Questions that immediately ran through my head the moment this Broncos-Seahawks Super Bowl matchup was finalized:
Can you really trust Peyton Manning to win the big one, something he’s done exactly once in his storied college and professional career? (Aside: His counterpart in that one victory—Super Bowl XLI, when the Colts beat the Bears 29-17—was Rex Grossman.)
Can you really trust Peyton Manning to win the big one when his noodle arm will be shot-putting the football in frigid and gusty conditions? (Aside: Manning is 0-3 in playoff games when the kickoff temperature is 32 degrees or less.)
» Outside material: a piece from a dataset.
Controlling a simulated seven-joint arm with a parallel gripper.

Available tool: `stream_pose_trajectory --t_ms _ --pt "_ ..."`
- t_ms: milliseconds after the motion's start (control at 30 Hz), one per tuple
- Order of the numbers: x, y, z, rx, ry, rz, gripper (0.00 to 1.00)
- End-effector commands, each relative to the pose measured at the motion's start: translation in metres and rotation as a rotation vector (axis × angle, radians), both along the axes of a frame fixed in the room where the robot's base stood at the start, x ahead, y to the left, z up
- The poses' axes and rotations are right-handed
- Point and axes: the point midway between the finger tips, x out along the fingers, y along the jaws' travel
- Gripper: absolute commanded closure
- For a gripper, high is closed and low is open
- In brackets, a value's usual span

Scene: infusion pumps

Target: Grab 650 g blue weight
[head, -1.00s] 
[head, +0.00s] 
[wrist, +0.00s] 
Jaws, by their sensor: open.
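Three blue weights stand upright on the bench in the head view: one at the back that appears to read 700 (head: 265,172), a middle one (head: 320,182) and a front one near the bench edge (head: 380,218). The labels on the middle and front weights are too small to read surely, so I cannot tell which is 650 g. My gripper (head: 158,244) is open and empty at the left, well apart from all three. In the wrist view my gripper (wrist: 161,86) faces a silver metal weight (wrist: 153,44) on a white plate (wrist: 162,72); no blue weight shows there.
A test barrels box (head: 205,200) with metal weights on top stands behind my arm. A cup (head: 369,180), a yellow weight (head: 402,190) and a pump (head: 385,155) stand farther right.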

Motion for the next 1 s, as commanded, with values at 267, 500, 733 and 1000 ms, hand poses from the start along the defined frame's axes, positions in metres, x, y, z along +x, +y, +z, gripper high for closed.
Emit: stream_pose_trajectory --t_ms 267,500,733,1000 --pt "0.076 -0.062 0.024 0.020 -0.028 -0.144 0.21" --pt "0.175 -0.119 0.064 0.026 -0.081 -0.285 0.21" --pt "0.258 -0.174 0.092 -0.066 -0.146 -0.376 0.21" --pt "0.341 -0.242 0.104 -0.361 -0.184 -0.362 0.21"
Can you really trust Peyton Manning to win the big one when his noodle arm will be shot-putting the football in frigid and gusty conditions against what is by far the NFL’s best defense? (Aside: The Seahawks allowed a league-low 14.4 points and 273.6 yards per game in the regular season; Manning has faced exactly two top-10 defenses in 18 games: the Texans and Giants, whose combined record was 9-23.)
Clearly, the answer isn’t just “No,” it’s “Hell no!” … or so you would think. But then Las Vegas sportsbooks posted the initial line for Super Bowl XLVIII—it ranged from Seahawks minus-2 to pick-em—and money immediately poured in on Manning’s Broncos. And this wasn’t my money or (likely) your money. This was big money.
Wait … what? Surely, the wise guys know Manning’s history as well as (if not better than) I do. And surely they found Seattle’s run to the Super Bowl (beating the Saints and rallying past the 49ers) more impressive than Denver’s (beating a Chargers team that needed half a dozen miracles just to get into the playoffs and a Patriots team that was a shell of its former self).
Honestly, what are the sharps seeing that I’m not? OK, so the Broncos are countering the Seahawks’ top-ranked defense with the league’s top-ranked offense (one that scored more points than any team in history). But it’s not like Seattle hasn’t shut down talented quarterbacks this season; in nine games against Cam Newton, Andrew Luck, Matt Ryan, Eli Manning, Drew Brees (twice) and Colin Kaepernick (three times), Seattle allowed an average of 12.4 points—or two points per game fewer than its overall season average.
Of that group, only Luck had any real success against the Seahawks, leading the Colts to a 34-28 home victory. Important caveat, though: That game was played indoors in late summer, not outside in Jersey in mid-winter. More importantly, Luck can make plays with his feet; Manning’s about as mobile as my mother, and she’s got a fake hip.
Three more stats to chew on: 1) Only three teams (Colts, Cardinals, Buccaneers) scored more than 20 points against the Seahawks this season; 2) While the Broncos averaged a tick under 38 points per game overall in the regular season, they managed just 27.3 ppg in their last seven against three playoff teams (Chargers three times, Chiefs twice, Patriots twice); and 3) Since the AFL-NFL merger in 1970, the No. 1 offense has faced the No. 1 defense five times in the Super Bowl. The defense is 4-1.
Cliché alert: Defense wins championships … especially when those defenses face noodle-armed quarterbacks who struggle to perform both in big games and in bad weather.
Yes, I hear you: But what about all the professional bettors, all much smarter than you, who love Denver? Yeah, well, what about the fact I’m 3-1 picking the Super Bowl since Vegas Seven debuted—with the only loss coming when I backed Manning in Super Bowl XLIV against the Saints?
Super Bowl selections: Seahawks +2½, Under 47½ (Prediction: Seahawks 24, Broncos 20).